The exercise: Leave out the images; return the rest of the data exactly.

[BEGIN Supplied material]

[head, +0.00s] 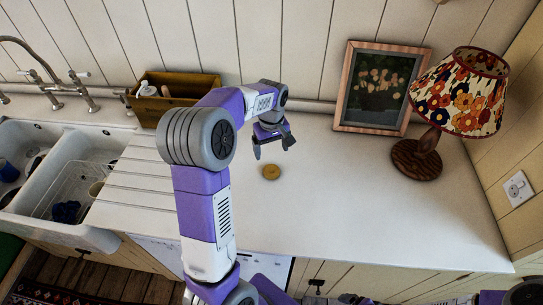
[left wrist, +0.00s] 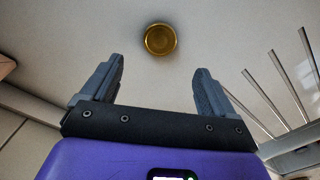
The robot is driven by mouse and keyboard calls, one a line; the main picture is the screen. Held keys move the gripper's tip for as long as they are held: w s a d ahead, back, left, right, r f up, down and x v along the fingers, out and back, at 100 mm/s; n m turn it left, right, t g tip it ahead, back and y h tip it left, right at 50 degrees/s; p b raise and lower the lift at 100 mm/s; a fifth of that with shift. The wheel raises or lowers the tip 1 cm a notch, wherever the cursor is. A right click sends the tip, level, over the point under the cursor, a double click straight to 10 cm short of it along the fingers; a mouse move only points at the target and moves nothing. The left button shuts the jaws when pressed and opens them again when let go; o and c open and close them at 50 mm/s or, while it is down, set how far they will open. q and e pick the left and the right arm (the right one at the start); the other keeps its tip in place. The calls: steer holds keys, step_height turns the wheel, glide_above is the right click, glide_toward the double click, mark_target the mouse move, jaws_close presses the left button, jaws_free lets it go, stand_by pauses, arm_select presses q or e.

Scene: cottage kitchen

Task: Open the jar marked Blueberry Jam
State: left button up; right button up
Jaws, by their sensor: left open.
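A small round gold-coloured thing, looking like a jar lid (head: 271,172), lies on the white countertop. In the left wrist view the lid (left wrist: 160,39) shows a raised rim around a darker middle, beyond the fingertips. My left gripper (head: 273,148) is open and empty, above the counter just behind the lid. The left gripper's two fingers (left wrist: 158,80) stand apart in the wrist view with nothing between them. I see no jar or Blueberry Jam label in either view. My right gripper cannot be made out; only parts of my body show along the bottom edge.
A wooden box (head: 172,97) stands by the wall behind my left arm. A framed picture (head: 377,88) leans at the back, with a flowered lamp (head: 459,92) to its right. A white double sink (head: 62,158) is at the left.

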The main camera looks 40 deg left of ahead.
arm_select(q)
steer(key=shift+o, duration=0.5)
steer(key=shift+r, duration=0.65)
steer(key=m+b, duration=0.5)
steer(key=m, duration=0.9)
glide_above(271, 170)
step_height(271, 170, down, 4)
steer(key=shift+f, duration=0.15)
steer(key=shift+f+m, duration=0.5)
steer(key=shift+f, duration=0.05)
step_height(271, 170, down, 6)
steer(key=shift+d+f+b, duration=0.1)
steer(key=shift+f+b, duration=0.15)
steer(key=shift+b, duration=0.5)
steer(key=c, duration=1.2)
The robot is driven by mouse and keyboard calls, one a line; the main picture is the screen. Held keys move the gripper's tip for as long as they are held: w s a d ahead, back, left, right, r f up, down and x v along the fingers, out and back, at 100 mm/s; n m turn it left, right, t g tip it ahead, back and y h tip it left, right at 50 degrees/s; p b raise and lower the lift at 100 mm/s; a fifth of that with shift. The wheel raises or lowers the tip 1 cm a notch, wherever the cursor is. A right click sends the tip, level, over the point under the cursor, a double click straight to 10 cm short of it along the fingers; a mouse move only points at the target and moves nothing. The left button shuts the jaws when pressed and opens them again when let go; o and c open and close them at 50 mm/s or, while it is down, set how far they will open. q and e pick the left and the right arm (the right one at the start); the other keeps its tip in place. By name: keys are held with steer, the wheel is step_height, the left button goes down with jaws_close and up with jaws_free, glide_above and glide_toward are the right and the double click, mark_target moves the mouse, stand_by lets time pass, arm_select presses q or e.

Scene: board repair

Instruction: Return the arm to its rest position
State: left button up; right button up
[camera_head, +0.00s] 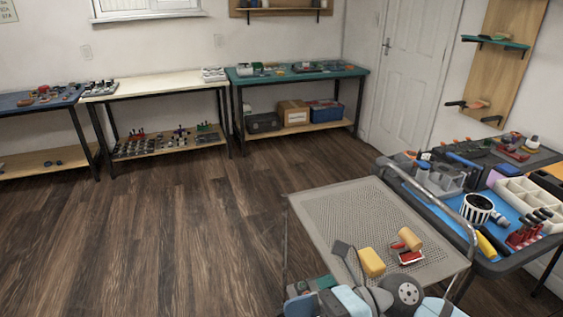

[END Supplied material]

Answer below:
[head, +0.00s] 
[left wrist, +0.00s] 
The robot is driven by mouse and keyboard calls, one a line; the main picture is the screen. Held keys move the gripper's tip for as long as they are held: w s a d ahead, back, left, right, r f up, down and x v along the fingers, out and back, at 100 mm/s; n m turn it left, right, t g tip it ahead, back and y h tip it left, right at 50 degrees/s; p b raise and lower the lift at 100 mm/s; a fifth of that with shift. The wheel raises or lowers the tip 1 cm a notch, wherever the cursor is. A right click sends the tip, level, over the point under the cursor, a double click straight to 10 cm short of it along the fingers; a mouse move only points at the target and moves nothing. The left button shuts the jaws when pressed and opens them again when let go; o and c open and close them at 50 mm/s or, while it is down, set how far they will open. q and e pick the left and the right arm (the right one at the start); the other keeps its tip in place. The calls: steer holds keys, step_height turns the wheel, glide_above is the right click, glide_toward the double click, mark_target the mouse move, jaws_close presses the left button, jaws_free lets it go, stand_by pauses, arm_select presses q or e.

Scene: cottage kitchen

Task: Open the jar marked Blueberry Jam
State: left button up; right button up
Jaws, by their sensor: left open.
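A small round gold-coloured thing, looking like a jar lid (head: 271,172), lies on the white countertop. In the left wrist view the lid (left wrist: 160,39) shows a raised rim around a darker middle, beyond the fingertips. My left gripper (head: 273,148) is open and empty, above the counter just behind the lid. The left gripper's two fingers (left wrist: 158,80) stand apart in the wrist view with nothing between them. I see no jar or Blueberry Jam label in either view. My right gripper cannot be made out; only parts of my body show along the bottom edge.
A wooden box (head: 172,97) stands by the wall behind my left arm. A framed picture (head: 377,88) leans at the back, with a flowered lamp (head: 459,92) to its right. A white double sink (head: 62,158) is at the left.

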The main camera looks 40 deg left of ahead.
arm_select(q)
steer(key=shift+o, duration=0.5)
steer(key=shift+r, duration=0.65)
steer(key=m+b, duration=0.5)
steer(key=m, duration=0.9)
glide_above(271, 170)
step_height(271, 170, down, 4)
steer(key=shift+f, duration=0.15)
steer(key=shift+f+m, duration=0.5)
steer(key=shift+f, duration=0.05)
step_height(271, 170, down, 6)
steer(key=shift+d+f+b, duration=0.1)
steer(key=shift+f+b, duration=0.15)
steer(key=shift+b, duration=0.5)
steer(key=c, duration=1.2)
The robot is driven by mouse and keyboard calls, one a line; the main picture is the screen. Held keys move the gripper's tip for as long as they are held: w s a d ahead, back, left, right, r f up, down and x v along the fingers, out and back, at 100 mm/s; n m turn it left, right, t g tip it ahead, back and y h tip it left, right at 50 degrees/s; p b raise and lower the lift at 100 mm/s; a fifth of that with shift. The wheel raises or lowers the tip 1 cm a notch, wherever the cursor is. A right click sends the tip, level, over the point under the cursor, a double click straight to 10 cm short of it along the fingers; a mouse move only points at the target and moves nothing. The left button shuts the jaws when pressed and opens them again when let go; o and c open and close them at 50 mm/s or, while it is down, set how far they will open. q and e pick the left and the right arm (the right one at the start); the other keeps its tip in place. By name: keys are held with steer, the wheel is step_height, the left button goes down with jaws_close and up with jaws_free, glide_above and glide_toward are the right and the double click, mark_target moves the mouse, stand_by lets time pass, arm_select presses q or e.

Scene: board repair

Instruction: Return the arm to its rest position
State: left button up; right button up
[camera_head, +0.00s] 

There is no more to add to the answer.